No domingo, o Tatmadaw tinha emitido um comunicado em que justificava sua posição e “negava categoricamente” a intenção de impedir uma transição democrática no país: “Foram os militares quem direcionaram este país para o caminho da transição democrática desde que redigiram a Constituição de 2008”, argumentou o Exército. “Não é ao resultado das eleições que eles se opõem, [e sim] ao processo das eleições de 2020, com mais de 10,5 milhões de possíveis casos de fraude”.

Com este golpe, Mianmar volta ao controle do Exército 10 anos depois de a Junta Militar ser dissolvida para dar lugar à transição para a democracia, cujo maior marco seriam as eleições de 2015, em que o LND de Suu Kyi se impôs por esmagadora maioria.

Apesar da realização de eleições e dos sucessivos triunfos da LND, o Exército reteve grande influência no país, amparado na Constituição. A lei birmanesa reserva 25% dos assentos parlamentares aos militares, que têm poder de veto sobre as emendas legislativas. As Forças Armadas também se reservam os ministérios de Interior, Defesa e Fronteiras.

A Nobel da Paz Aung San Suu Kyi, na Universidade de Columbia (EUA), em 2012. STAN HONDA (AFP)

A LND mantém dentro do país a popularidade que a impulsionou à vitória nos dois ciclos eleitorais, embora Aung San Suu Kyi tenha sofrido um grave desprestígio na comunidade internacional devido à sua tolerância à repressão contra a minoria rohinga. Nas eleições de novembro, a LND elegeu 83% dos 476 assentos no Parlamento, enquanto o Partido da Solidariedade e Desenvolvimento da União (USDP, ligado aos militares) só conseguiu 33 deputados. A Comissão Eleitoral nacional rejeitou as alegações de fraude.

Embora a possibilidade de um golpe já circulasse nos últimos dias, o diretor do programa de Sudeste Asiático do Instituto Internacional de Estudos Estratégicos (IISS, na sigla em inglês), Aaron Connelly, afirma que a ação militar “não era totalmente esperável”. “Durante muito tempo pareceu que o Exército estava satisfeito com o acordo com o Governo e com a Constituição que promulgaram em 2008, que lhes permitia ter uma face mais amável como a de Suu Kyi à frente, mas continuar apoiando as mesmas políticas”, disse Connelly.

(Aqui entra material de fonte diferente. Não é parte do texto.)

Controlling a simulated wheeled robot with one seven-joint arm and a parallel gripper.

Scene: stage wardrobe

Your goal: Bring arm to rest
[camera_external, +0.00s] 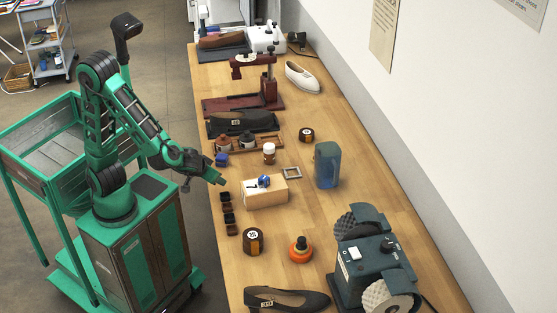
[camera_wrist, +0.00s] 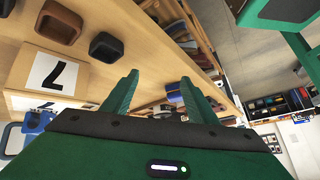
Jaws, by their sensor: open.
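My green arm reaches from its base on the left toward the near edge of the long wooden workbench (camera_external: 290,147). The box (camera_wrist: 48,72) shows there at the left with a card marked 7, and appears clear of the fingers.
Small dark trays (camera_external: 229,212) line the bench edge beside the box. The floor (camera_external: 165,30) behind my arm is open.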

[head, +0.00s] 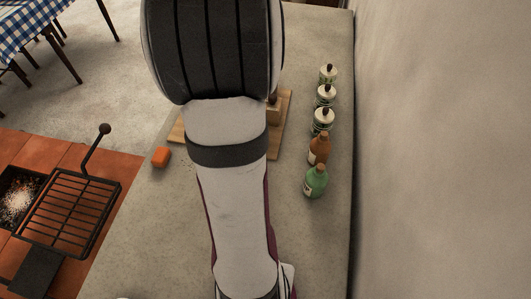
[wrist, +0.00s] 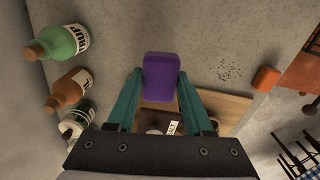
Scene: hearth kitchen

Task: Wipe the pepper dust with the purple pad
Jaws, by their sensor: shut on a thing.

“Minha teoria neste momento é que, embora o Exército antevisse a possibilidade de perder eleições para a LND – e com isso em mente redigiram a atual Constituição, que impede Suu Kyi de ser presidenta oficialmente –, depois do humilhante resultado na última votação se deram conta de que talvez nunca mais vençam eleições”, aponta o especialista.

Na legislatura que se iniciaria, Suu Kyi e seu partido tinham como objetivo promover a reforma constitucional. Também era crucial o processo de reconciliação com as dezenas de guerrilhas que lutam pela autonomia dentro do país. Em um comunicado, o Governo dos Estados Unidos pediu respeito ao resultado das eleições de novembro e a preservação do processo de transição democrática em Mianmar. O presidente Joe Biden foi informado sobre a situação.

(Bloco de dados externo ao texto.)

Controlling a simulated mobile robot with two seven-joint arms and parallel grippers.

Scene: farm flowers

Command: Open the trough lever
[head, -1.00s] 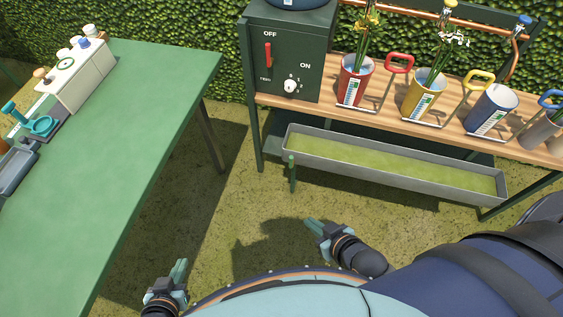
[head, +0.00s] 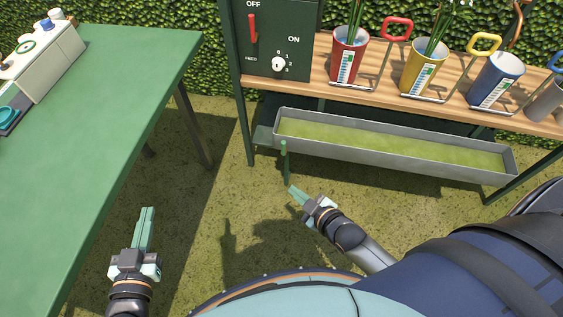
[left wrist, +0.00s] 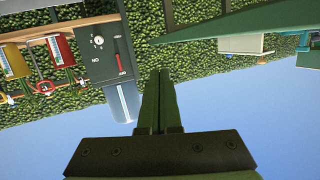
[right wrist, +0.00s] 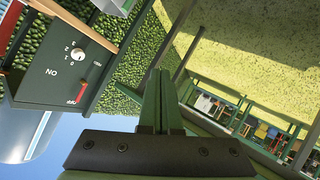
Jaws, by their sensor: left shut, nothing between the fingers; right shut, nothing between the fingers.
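The grey trough (head: 400,160) with a yellow-green inside sits low under the wooden shelf in the head view. My left gripper (head: 146,225) is shut and empty beside the green table. Its closed fingers (left wrist: 158,100) show in the left wrist view.
The green table (head: 100,150) stands at the left. A dark control box (head: 283,45) with a red switch and white dial stands above the trough's left end. Red (head: 348,55), yellow (head: 424,67) and blue (head: 494,80) buckets stand on the shelf. The ground between is clear.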

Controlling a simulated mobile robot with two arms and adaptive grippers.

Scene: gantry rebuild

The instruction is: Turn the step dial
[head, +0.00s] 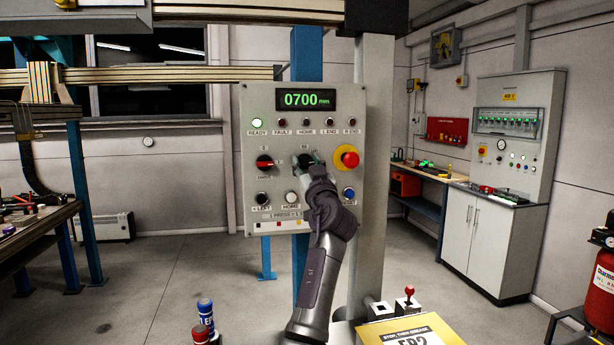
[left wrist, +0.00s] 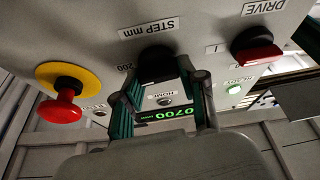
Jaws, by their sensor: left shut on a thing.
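The step dial (head: 304,159) is a black knob on the grey control panel (head: 250,105), right of the red drive knob (head: 264,161). In the left wrist view the black step dial (left wrist: 157,62) sits beside its "STEP mm" label, upside down. My left gripper (head: 309,165) reaches up to it from below and hides much of it and its scale. In the left wrist view the two fingers of my left gripper (left wrist: 165,80) are on either side of the dial, shut on it. The panel display (head: 307,99) reads 0700 mm. My right gripper is not in view.
A red emergency stop (head: 347,158) on a yellow ring is close to the right of the dial. Push buttons (head: 291,198) are below. The green ready lamp (head: 257,123) is lit.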

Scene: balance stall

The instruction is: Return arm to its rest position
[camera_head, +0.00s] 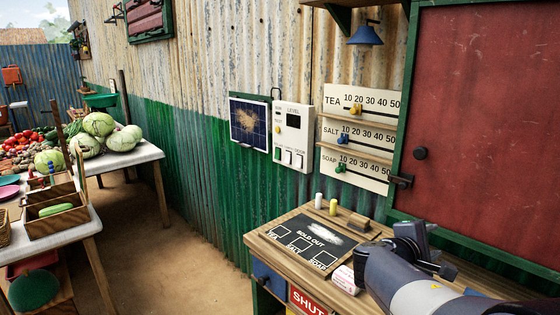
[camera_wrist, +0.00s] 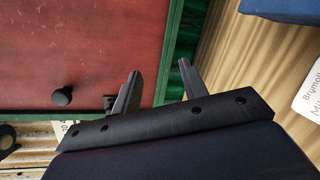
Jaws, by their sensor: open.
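My gripper (camera_head: 428,248) is at the lower right of the head view, above the right part of the wooden counter (camera_head: 262,238). In the wrist view my gripper (camera_wrist: 158,80) has its two dark fingers spread apart, with nothing between them. The red shutter with a green frame (camera_head: 480,110) stands behind it; this red panel (camera_wrist: 90,35) also fills the upper left of the wrist view. A white and red packet (camera_head: 345,279) lies on the counter just left of my arm. My arm hides the counter's right part.
Price sliders (camera_head: 362,135) and a level box (camera_head: 293,135) hang on the wall. A vegetable table (camera_head: 135,157) stands left, across open floor (camera_head: 165,255).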

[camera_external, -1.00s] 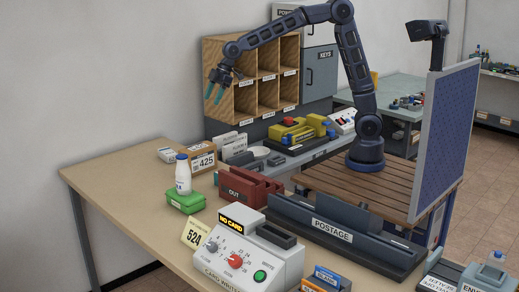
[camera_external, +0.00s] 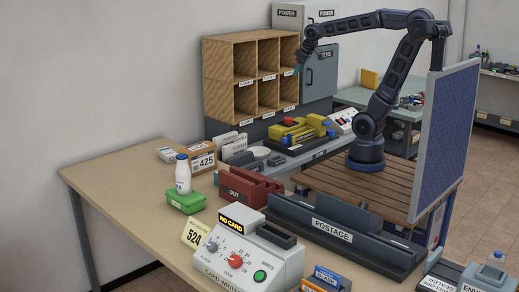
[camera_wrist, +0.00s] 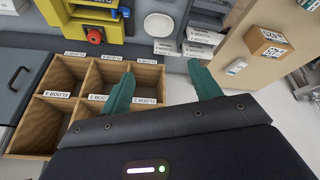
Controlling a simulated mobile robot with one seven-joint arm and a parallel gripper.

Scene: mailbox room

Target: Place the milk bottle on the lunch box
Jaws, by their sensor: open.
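The milk bottle (camera_external: 183,174) is white with a blue cap and stands upright on the green lunch box (camera_external: 187,202) at the left of the table. In the wrist view, a small white shape with a blue-grey end (camera_wrist: 236,66) may be the bottle, but I cannot tell. My gripper (camera_external: 297,69) is up by the right side of the wooden pigeonholes, well away from the bottle. Its two green fingers (camera_wrist: 165,85) are spread apart in the wrist view with nothing between them.
The wooden pigeonholes (camera_external: 231,106) stand behind the table, with the grey keys cabinet (camera_external: 322,78) to their right. The table's left side (camera_external: 115,175) is clear.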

A ONG Human Rights Watch exigiu através do seu diretor para a Ásia, Brad Adams, a libertação de Suu Kyi e demais detidos, argumentando que “as ações dos militares mostram seu absoluto desprezo pelas eleições democráticas de novembro, e o direito do povo de Mianmar a eleger seu próprio Governo”. “Preocupa-nos especialmente a segurança dos ativistas e outros críticos dos militares possam estar sob custódia”, acrescentou.